* _RECORDED INFORMATION_:
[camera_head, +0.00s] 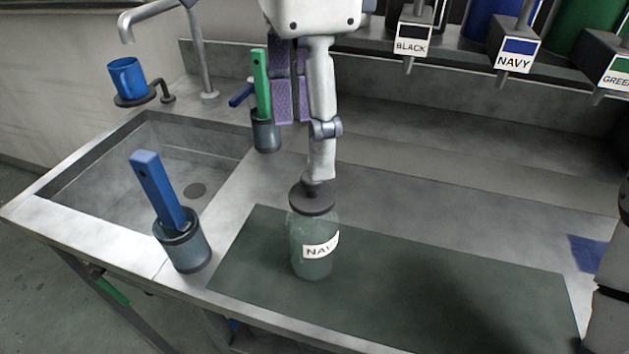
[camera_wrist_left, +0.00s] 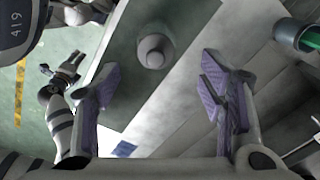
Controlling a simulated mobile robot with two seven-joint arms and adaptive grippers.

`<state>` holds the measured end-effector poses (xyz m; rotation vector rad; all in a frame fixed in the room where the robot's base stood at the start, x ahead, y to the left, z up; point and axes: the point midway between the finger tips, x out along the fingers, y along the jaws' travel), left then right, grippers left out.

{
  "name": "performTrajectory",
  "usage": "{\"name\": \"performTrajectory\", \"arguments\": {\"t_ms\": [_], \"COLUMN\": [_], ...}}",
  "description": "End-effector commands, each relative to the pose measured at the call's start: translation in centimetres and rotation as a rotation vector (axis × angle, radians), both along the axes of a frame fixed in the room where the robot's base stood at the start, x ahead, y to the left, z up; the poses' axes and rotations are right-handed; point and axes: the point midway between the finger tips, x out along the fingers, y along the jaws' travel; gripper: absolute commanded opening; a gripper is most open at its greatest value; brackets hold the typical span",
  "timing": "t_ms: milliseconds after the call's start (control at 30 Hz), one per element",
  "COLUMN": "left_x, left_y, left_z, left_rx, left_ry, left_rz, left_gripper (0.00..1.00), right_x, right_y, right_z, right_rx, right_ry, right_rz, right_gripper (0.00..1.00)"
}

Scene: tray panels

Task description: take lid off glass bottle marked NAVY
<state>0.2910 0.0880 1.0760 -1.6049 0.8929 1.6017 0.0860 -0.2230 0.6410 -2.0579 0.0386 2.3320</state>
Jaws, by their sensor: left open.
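The glass bottle marked NAVY (camera_head: 312,262) stands upright on a dark green mat (camera_head: 440,285). Its dark round lid (camera_head: 312,203), with a knob on top, sits on the bottle's mouth. My left gripper (camera_head: 303,148) points down above and behind the bottle, and its near finger hides part of the knob. In the left wrist view my left gripper (camera_wrist_left: 160,78) is wide open and empty, with the lid (camera_wrist_left: 155,50) just beyond the gap between the fingertips. My right gripper (camera_wrist_left: 66,66) is small in that view; its opening is unclear.
Blue-handled (camera_head: 160,190) and green-handled (camera_head: 262,85) tools stand in grey cups left of the bottle. A sink (camera_head: 150,165) and blue mug (camera_head: 127,78) lie farther left. Labelled dispensers, including NAVY (camera_head: 513,58), line the back. The mat right of the bottle is clear.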

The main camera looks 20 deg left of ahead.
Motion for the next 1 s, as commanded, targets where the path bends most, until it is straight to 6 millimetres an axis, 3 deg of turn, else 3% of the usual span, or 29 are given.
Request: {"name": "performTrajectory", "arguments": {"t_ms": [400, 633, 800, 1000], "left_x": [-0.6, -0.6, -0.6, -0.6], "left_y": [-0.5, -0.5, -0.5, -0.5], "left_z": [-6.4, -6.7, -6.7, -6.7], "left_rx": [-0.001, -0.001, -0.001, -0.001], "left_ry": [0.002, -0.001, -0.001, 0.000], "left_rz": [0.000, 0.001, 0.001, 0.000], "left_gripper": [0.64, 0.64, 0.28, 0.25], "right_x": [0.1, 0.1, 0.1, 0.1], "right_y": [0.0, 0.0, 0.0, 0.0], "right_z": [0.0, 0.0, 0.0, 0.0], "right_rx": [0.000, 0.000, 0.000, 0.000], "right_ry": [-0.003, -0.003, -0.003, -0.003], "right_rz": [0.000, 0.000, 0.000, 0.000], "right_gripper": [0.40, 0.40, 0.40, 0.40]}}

* _EXERCISE BRIEF_: Select and copy each line from the data that includes the word "span".

* _FINISHED EXERCISE_:
  "description": "End-effector commands, each relative to the pose measured at the call's start: translation in centimetres and rotation as a rotation vector (axis × angle, radians), both along the axes of a frame fixed in the room where the robot's base stood at the start, x ahead, y to the left, z up; the poses' axes and rotations are right-handed; point and axes: the point midway between the finger tips, x out along the fingers, y along the jaws' travel; gripper: absolute commanded opening; a gripper is most open at its greatest value; brackets hold the typical span",
Motion for the next 1 s, as commanded, targets where the path bends most, until it is straight to 6 millimetres an axis, 3 deg of turn, else 3% of the usual span, or 29 are given.

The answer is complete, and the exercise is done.